Informasi itu diunggah akun Instagram @uinsa.garis.lurus. Pantauan pada Selasa (18/1/2022) petang, unggahan terkini akun itu pada bagian terdepan berupa gambar poster dengan tulisan Uinsa Darurat Kekerasan.
Di halaman berikutnya tertulis, ”Kami mencatat, selama 3 tahun (2019-2021) sedikitnya 9 perempuan menjadi korban kekerasan seksual dari hasil attention yang kami post tepat pada tanggal 2 Januari 2021 pekan lalu. Laporan yang kami terima dari 9 penyintas tersebut setidaknya telah tercatat 17 kali kasus kekerasan seksual yang sudah mereka alami … dimana 17 kali kasus tersebut di antaranya terjadi di ranah publik/komunitas yang ada di Uinsa ...”.
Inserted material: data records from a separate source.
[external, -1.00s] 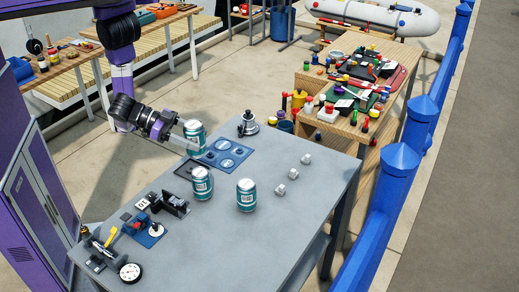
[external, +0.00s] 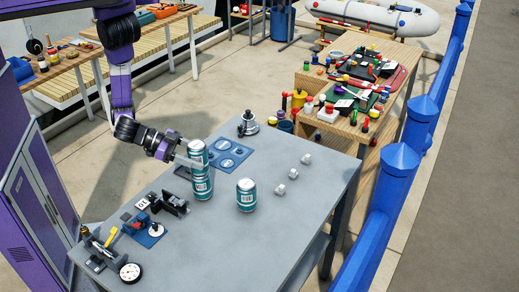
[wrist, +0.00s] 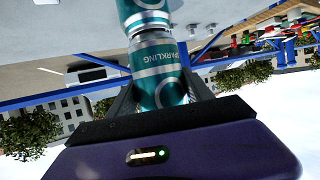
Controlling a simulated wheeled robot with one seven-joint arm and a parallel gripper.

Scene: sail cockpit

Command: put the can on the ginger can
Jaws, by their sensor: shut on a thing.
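My gripper (external: 180,158) is shut on a teal and silver can (external: 197,153), held upright. A second teal and silver can (external: 202,186) stands on the grey table directly below it in the external view. The held can hides the lower can's top. In the wrist view the held can (wrist: 160,80) reads "SPARKLING" and its end meets the other can (wrist: 143,14), a little offset; I cannot tell whether they touch. A third similar can (external: 246,195) stands to the right, apart. The labels are too small to tell which one is ginger.
A blue plate with round recesses (external: 232,153) lies behind the cans, with a metal fitting (external: 247,125) beyond. Black hardware (external: 170,204) sits left of the lower can. Several small white fittings (external: 293,173) lie at the right. The table's front right is clear.

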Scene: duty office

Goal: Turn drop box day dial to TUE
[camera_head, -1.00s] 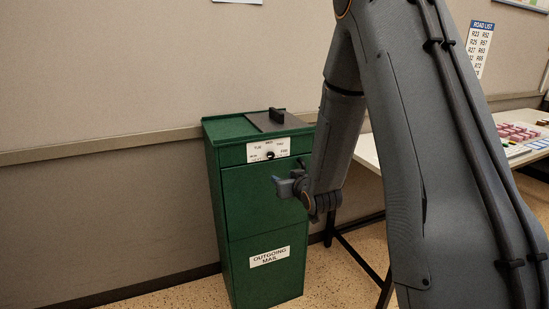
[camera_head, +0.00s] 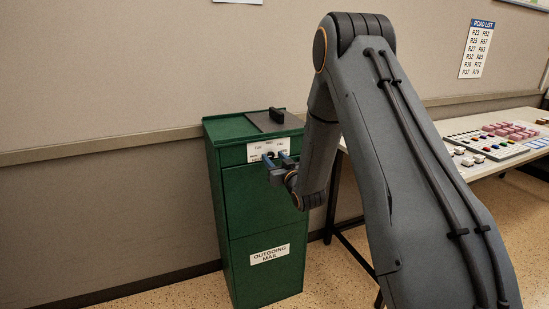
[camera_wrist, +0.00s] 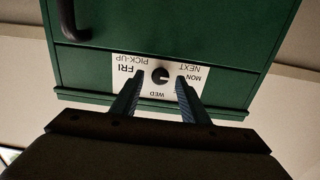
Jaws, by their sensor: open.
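The green drop box (camera_head: 230,195) stands against the wall in the head view. Its white dial plate (camera_head: 256,148) is high on the front. In the wrist view the plate is upside down, with MON, WED, FRI and NEXT PICK-UP readable; the other day labels are covered by the fingers. The small black day dial (camera_wrist: 159,75) sits in the middle of the plate. I cannot tell which day it points to. My gripper (camera_head: 277,161) is open in front of the plate. In the wrist view its two fingers stand on either side of the dial, apart from it.
A dark handle (camera_head: 277,115) stands up from the box lid. An OUTGOING MAIL label (camera_head: 269,254) is lower on the front. A table (camera_head: 505,160) with keypads and small items is at the right. The floor left of the box is clear.

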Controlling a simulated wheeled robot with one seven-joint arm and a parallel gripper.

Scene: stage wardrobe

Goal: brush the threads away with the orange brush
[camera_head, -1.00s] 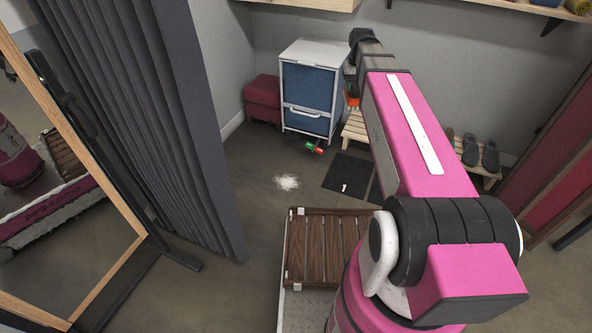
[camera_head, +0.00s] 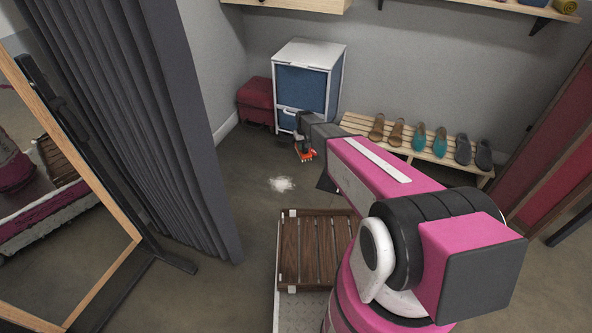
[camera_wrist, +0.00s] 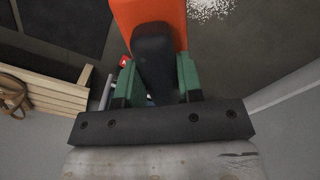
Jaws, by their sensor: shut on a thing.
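The white pile of threads (camera_head: 281,184) lies on the dark floor, in front of the blue and white cabinet. A corner of the threads also shows at the top of the wrist view (camera_wrist: 209,9). My gripper (camera_wrist: 158,80) has green fingers shut on the black handle of the orange brush (camera_wrist: 150,12). In the head view the brush (camera_head: 306,155) hangs low at the end of my arm, behind and to the right of the threads and apart from them. Whether its bristles touch the floor cannot be told.
A blue drawer cabinet (camera_head: 305,85) and a dark red box (camera_head: 256,101) stand at the back. A wooden bench (camera_head: 438,152) with several shoes is at the right. A grey curtain (camera_head: 165,130) and a mirror frame (camera_head: 75,190) bound the left. Floor around the threads is clear.

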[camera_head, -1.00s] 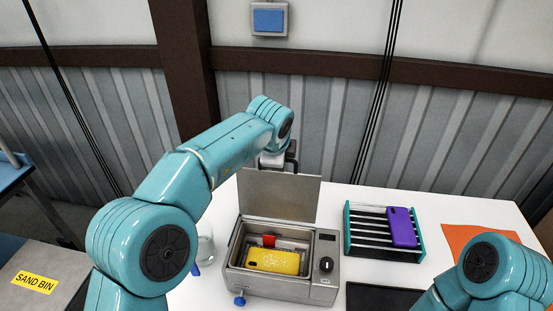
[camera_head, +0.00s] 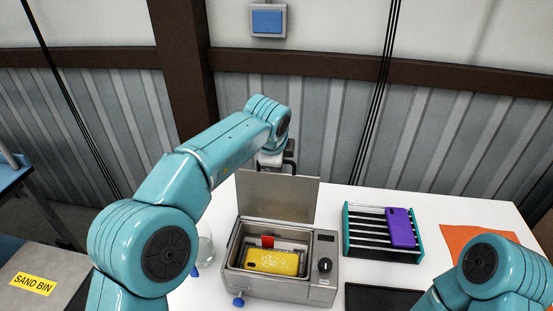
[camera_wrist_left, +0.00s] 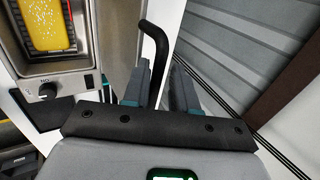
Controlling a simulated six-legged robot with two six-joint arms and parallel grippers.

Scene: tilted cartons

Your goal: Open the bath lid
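The bath (camera_head: 325,291) is a grey metal box on the white table, with a yellow phone (camera_head: 272,262) inside. Its lid (camera_head: 278,197) stands upright at the back edge, leaving the bath open. My left gripper (camera_head: 276,160) is behind the top of the lid, partly hidden by my arm. In the left wrist view, the two fingers (camera_wrist_left: 161,82) stand apart on either side of the lid's black bent handle (camera_wrist_left: 154,38), with a small gap visible. The bath's corner and yellow phone (camera_wrist_left: 50,24) show at upper left. My right gripper is out of view; only its arm shows.
A rack (camera_head: 382,244) with a purple phone (camera_head: 401,227) stands right of the bath. A dark tray (camera_head: 382,299) and an orange sheet (camera_head: 468,238) lie nearby. A glass beaker (camera_head: 205,248) stands left of the bath. A corrugated wall is behind.

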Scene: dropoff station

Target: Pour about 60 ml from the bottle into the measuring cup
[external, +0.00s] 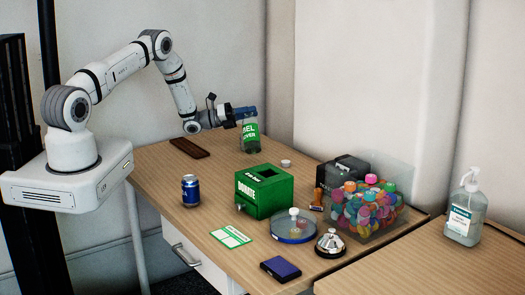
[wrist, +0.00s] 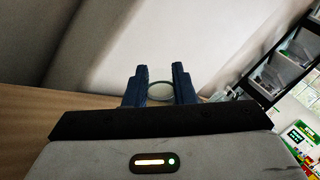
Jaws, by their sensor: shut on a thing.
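A clear bottle-like container with a green label (external: 250,131) is near the far edge of the table, roughly upright. My gripper (external: 246,113) is shut on its upper part. I cannot tell whether its base touches the table. In the wrist view, a round clear rim (wrist: 160,91) shows between the two blue fingers, and the rest of the container is hidden. I cannot pick out a separate measuring cup in either view. A small white cap (external: 286,163) lies on the table to the right of the container.
A green donation box (external: 264,192) stands just in front, with a blue can (external: 190,190) to its left. A round glass dish (external: 293,226), bell (external: 330,243) and clear bin of colourful items (external: 398,210) are right. A brown slab (external: 190,148) lies left.
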Menanggapi informasi itu, Rektor UINSA Prof Masdar Hilmy mengatakan, kampus belum menerima laporan dugaan kekerasan seksual seperti yang diunggah di akun media sosial itu.”Kami telusuri,” katanya.
Menurut Hilmy, kampus tetap berhati-hati menanggapi informasi dugaan kekerasan seksual itu. Kampus akan memberikan atensi penuh dan turut menelusuri informasi dimaksud. Kampus juga, kata dia, siap memberikan jaminan kerahasiaan dan perlindungan bagi korban.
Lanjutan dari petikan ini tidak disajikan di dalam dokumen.